Against Buffalo on Dec. 3 he set a career high of 25 points.
“It’s definitely a different role, but when I get in there I’m just trying to adjust to the game and the flow, trying to impact the game anyway I can to just help the team win,” Lee said. “It’s definitely a different role, but I trust coach Stackhouse and what he has to do with me.”
Lee grew up in Arizona as the son of a former NFL standout and a Vanderbilt law school graduate. His father, Amp Lee, was a standout running back at Florida State from 1898-91 where he was an All-American. He also played nine seasons in the NFL
Lee’s mother, Natalie Williams, is the chief of staff at Paul Quinn College and holds a law degree from Vandy.
Saben Lee draws his character from both – the academic focus from his mother and athletic prowess from his father. Both will be in attendance to watch their son Wednesday – along with upwards of 40 friends and family and Saben’s Lee’s biggest fan, his 9-year-old brother Aubry.
“I’m extremely proud of him,” Amp Lee said. “I went through the process of recruiting and being an athlete and trying to juggle the academics and the strains and the pressures of all those things – and playing at a high level.
“I’ve always tried to give him some examples of situations to refer to in terms of just trying to find the balance. I’ve watched him mature both on the floor and in the classroom and it’s just been fun to watch. I tell him all the how the time how proud I am of him.”
Needing 101 points for 1,000 for his career and 18 more assists to reach the 300 mark in that category, Lee was challenged by Stackhouse this preseason to lead the Southeastern Conference in assists. Going into Wednesday’s game he ranks fourth in the SEC in assists per game (5.7) and in total assists (51).
Those type of goals may have been the sort of standards Lee expected to reach as a freshman after he was recruited to play the point guard position coming out of high school in 2017. He averaged 22 points, five rebounds, four assists, three blocks and three steals as a prep senior and chose to be a Commodore – the night of his official recruiting visit to campus – over scholarship offers from Louisville, Stanford, Nebraska and, his father’s alma mater, Florida State.
But as a true freshman, Amp Lee said, Saben Lee wasn’t quite ready to take over the point guard spot from senior Riley LaChance. And last season the team was handed to future NBA Draft pick Darius Garland before Garland was lost for the season due to injury.

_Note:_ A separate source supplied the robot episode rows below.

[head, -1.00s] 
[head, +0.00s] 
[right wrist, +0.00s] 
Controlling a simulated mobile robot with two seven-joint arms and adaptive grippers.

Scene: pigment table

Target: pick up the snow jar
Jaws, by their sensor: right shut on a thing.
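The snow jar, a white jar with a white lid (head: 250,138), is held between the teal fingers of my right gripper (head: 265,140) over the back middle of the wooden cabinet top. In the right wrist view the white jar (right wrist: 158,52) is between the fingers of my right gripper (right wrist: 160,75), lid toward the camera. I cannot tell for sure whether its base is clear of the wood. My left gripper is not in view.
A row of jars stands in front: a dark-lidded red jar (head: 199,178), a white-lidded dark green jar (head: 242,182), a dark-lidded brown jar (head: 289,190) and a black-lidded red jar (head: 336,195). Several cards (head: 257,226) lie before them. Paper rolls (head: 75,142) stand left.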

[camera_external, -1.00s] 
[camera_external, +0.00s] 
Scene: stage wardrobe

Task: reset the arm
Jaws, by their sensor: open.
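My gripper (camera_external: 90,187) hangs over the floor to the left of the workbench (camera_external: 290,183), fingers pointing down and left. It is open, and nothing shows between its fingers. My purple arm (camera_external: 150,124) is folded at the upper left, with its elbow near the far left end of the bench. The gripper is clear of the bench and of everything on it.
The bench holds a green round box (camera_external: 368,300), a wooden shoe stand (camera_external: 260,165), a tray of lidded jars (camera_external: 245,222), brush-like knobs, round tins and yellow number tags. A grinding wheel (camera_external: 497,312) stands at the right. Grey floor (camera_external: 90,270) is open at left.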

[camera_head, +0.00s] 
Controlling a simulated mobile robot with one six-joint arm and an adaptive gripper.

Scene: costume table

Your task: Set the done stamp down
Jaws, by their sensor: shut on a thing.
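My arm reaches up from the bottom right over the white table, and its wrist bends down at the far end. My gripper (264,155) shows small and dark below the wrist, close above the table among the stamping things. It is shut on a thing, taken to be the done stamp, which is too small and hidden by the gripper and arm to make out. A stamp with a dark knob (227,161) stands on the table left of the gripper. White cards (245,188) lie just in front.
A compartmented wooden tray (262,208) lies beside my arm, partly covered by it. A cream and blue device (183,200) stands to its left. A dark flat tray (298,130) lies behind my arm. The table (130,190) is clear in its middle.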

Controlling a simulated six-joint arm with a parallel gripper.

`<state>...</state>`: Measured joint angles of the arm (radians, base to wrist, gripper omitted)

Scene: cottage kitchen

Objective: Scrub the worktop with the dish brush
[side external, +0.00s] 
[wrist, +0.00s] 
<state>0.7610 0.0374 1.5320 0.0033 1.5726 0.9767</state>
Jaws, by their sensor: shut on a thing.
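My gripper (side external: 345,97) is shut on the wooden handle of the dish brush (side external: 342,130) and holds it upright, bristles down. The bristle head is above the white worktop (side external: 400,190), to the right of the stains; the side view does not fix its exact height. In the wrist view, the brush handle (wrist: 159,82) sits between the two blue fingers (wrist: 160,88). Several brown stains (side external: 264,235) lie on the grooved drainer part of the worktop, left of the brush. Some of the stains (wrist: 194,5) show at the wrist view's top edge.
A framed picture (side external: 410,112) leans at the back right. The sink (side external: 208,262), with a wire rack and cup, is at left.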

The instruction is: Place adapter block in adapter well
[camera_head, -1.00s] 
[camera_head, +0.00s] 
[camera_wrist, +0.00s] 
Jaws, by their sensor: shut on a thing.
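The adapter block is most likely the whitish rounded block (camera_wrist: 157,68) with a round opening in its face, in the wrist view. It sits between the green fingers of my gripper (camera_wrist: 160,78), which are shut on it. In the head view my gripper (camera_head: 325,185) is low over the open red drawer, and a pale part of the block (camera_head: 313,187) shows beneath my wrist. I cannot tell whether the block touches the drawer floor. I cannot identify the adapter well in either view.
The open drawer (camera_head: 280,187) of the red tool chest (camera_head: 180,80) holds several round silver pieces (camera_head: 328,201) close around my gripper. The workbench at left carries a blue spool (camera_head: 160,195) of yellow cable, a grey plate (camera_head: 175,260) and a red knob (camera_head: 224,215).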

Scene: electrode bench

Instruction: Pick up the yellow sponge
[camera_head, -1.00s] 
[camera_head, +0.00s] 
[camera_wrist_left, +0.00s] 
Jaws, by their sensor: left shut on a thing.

Now Lee’s role has changed once again.
“I kind of tilted my head at it, trying to make sense of it,” said Amp Lee, a member of the Florida State Hall of Fame, “but at the same time what I said to him was, ‘We’re not really built that way – to pout. You got to keep going. It’s time to go, it’s time to lock in and it’s time to focus. You can’t go in the tank now because you got to go play.’ We talked about being able to deal with the things you can control. All he could really control is going on that floor every day to practice, go into every game and play to the best of his ability.
“I think he’s been strong by keeping his head up, coming in and providing what ever the team needs and providing whatever coach (Stackhouse) wants him to do. I think the staff has done a phenomenal job with him. Statistically he’s having one of the best seasons he’s ever had. And I think he’s having more fun.”
A major in human and organizational talent, Lee said he is now considering a career in coaching once his playing days are over. He did an internship with the YMCA and coached a youth basketball team where he joked he got the coaching, “bug.”
The lessons he’s learned so far under Stackhouse along with those from season’s past will certainly help in that endeavor. For now he’s just focusing on getting the Commodores in the win column.
“(Stackhouse) said I was going to have a big role – I do have a big role. Just a lot of the leadership role is going to be on me and (Nesmith),” Lee said. “And doing whatever I need to do to win games and defensively put pressure on people.
“(And offensively) it’s a challenge I’m willing to take – getting the ball to people and just trying to maneuver through the defense.”